Asked if the subsidy restructuring would result in Malaysians going to the streets to demonstrate their unhappiness, Abdullah was confident the people would not resort to that.
Petrol – RM0.78/litre
Diesel – RM1/litre
Commercial and industrial – 26%
Retailers and small restaurant operators – 18% (for first 200kWh per month)
Residential – new pricing structure for users above 200kWh per month
Prices effective today (per litre)
Petrol – RM2.70 (previously RM1.92)
Diesel – RM2.58 (previously RM1.58)
> RM625 per year
For private vehicle with engine capacity of 2000cc and below, including private pickup trucks and jeeps with engine capacity of 2500cc and below.
> RM150 per year
For each private motorcycle with engine capacity of 250cc and below
> RM200 reduction on road tax
For private petrol and diesel vehicles with engine capacity above 2000cc
> RM50 reduction on road tax
For private motorcycles with engine capacity above 250cc
Streamlined diesel subsidy
(for approved transportation companies, vessel owners and fishermen)
> Diesel – RM1.43 per litre (previously RM1 per litre for fishermen and RM1.20 per litre for vessel owners)
> RM200 per month for every owner and employee of Malaysian-owned vessels registered with the Fisheries Department
> 10sen per kilo incentive for every kilogram of fish caught by registered vessels
> 10sen per litre for every litre of diesel used by river transportation operators according to approved quota
Gas subsidies restructure
(for Peninsular Malaysia)
> For power producers – from RM6.40 per mmBtu to RM14.31 per mmBtu
> For industrial users (consuming less than 2mmscfd) – from RM9.40 per mmBtu to RM24.54 per mmBtu
> For industrial users (consuming above 2mmscfd) – from RM11.32 per mmBtu to RM32.56 per mmBtu
Electricity tariff restructure
> Households using 200kWh and below every month will not be affected. This covers 59% of households in Peninsular Malaysia with a monthly bill under RM43.60.
> Commercial and industrial users face 26% increase. Small retail and business outlets consuming under 200kWh per month face 18% increase.
Liquefied Petroleum Gas (LPG) and
Natural Gas for Vehicle (NGV)
> No change. Prices remain at RM1.75 per kg (LPG) and RM0.635 per litre (NGV)
Oil palm windfall tax
> For Peninsular Malaysia 15% for every tonne of CPO exceeding RM2,000
> Sabah and Sarawak 7.5% for every tonne of CPO exceeding RM2,000 > Abolition of cess tax
Service tax threshold for restaurants and eateries
> Service tax now for restaurants with annual sales of RM3mil (previously RM500,000)
According to Uncle Lim's blog:
At a press conference held at 5.30pm, Prime Minister Abdullah Ahmad Badawi also announced that the government plans to offer rebates to motorists to offset the fuel price increase.
Under the scheme, vehicles below 2000cc will receive a RM625 rebate annually - to compensate for 800 litres of fuel used under the new price.
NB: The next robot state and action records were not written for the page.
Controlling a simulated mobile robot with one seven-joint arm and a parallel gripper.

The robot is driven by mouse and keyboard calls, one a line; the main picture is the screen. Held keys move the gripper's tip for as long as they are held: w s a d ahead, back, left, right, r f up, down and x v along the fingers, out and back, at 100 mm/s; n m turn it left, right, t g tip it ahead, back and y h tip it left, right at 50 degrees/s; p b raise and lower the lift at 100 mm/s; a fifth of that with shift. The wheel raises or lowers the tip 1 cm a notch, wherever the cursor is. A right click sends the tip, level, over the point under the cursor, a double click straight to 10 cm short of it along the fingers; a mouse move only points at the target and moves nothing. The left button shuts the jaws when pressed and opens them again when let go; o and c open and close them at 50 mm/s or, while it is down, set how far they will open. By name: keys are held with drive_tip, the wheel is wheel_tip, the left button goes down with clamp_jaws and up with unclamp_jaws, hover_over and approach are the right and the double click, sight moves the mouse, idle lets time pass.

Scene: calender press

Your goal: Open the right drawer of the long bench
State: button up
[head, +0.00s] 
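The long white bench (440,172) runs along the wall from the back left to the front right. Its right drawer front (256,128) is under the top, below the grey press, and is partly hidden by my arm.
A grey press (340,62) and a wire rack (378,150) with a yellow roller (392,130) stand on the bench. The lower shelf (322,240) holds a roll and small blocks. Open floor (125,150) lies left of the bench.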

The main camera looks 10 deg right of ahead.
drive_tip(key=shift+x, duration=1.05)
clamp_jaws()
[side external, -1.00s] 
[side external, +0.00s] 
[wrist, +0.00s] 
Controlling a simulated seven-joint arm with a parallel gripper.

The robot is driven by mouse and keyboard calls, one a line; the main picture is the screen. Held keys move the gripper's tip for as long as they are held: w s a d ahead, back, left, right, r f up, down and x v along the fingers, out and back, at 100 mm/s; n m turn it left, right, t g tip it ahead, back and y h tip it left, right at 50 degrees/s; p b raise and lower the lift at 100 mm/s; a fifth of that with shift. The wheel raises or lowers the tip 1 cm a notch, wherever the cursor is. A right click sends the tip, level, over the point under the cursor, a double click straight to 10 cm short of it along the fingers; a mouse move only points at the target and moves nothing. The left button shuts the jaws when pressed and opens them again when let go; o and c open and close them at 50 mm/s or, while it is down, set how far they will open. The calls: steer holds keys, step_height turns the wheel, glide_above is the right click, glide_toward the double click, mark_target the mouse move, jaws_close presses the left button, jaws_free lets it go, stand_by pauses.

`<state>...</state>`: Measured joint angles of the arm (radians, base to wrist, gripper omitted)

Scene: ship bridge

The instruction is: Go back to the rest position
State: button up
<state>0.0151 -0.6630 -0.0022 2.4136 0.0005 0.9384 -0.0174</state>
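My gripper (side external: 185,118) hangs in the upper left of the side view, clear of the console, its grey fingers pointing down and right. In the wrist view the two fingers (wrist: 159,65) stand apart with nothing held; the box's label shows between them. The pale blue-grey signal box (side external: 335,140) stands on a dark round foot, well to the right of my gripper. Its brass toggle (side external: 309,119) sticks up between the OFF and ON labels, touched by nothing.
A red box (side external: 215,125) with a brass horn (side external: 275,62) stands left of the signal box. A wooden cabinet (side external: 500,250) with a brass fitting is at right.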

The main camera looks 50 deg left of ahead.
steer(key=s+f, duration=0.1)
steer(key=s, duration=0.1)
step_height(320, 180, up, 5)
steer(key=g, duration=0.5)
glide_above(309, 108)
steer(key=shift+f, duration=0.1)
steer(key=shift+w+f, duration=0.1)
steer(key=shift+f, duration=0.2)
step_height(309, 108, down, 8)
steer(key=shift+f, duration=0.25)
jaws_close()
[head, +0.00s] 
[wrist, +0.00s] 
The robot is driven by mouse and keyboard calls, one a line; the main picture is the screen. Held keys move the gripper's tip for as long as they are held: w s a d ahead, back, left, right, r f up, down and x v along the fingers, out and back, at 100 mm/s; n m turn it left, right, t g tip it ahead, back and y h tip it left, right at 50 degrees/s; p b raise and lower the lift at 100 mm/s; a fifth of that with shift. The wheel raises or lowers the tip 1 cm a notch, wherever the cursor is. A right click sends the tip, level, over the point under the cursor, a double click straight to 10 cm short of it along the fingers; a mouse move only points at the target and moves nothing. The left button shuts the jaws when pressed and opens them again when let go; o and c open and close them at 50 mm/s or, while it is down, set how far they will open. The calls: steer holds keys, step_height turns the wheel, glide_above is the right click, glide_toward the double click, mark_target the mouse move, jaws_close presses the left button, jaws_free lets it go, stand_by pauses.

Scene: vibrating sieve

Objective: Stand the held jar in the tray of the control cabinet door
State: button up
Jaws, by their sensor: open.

Meanwhile, motorbikes will be given a rebate of RM120. The money will be paid by postal order.
Rebate will be paid when motorists renew the road-tax for their vehicles.
The government is expected to save RM4 billion under this new subsidy restructure.
However, the government is slowly expected to head towards totally abolishing the fuel subsidy.
If petrol is to be sold at full market prices, it could be as high as almost RM4 a litre - about 50 percent above current levels.
Since 2004, petrol has gone up by 97.1 percent, while diesel increased by a whopping 231 percent [see chart below].
Higher TNB tariffs
Abdullah also announced that the road tax for vehicles above 2,000cc will be reduced by RM200. For motorbikes above 250cc, their road tax will be slashed by RM50.
The diesel subsidy for fishermen will be fixed at RM1 per litre while vessel owners will have to pay RM1.20 per litre.
The premier also announced a price hike in gas supply for electrical and industry sectors.
The premier further said that the electricity tariffs too would be increased.
He added that the power tariff rate would remain the same for households which use about 200 kilowatt of electricity, which would still cost them RM43.60.
Any usage beyond this would fall under the new price which will be announced by power supplier Tenaga Nasional soon.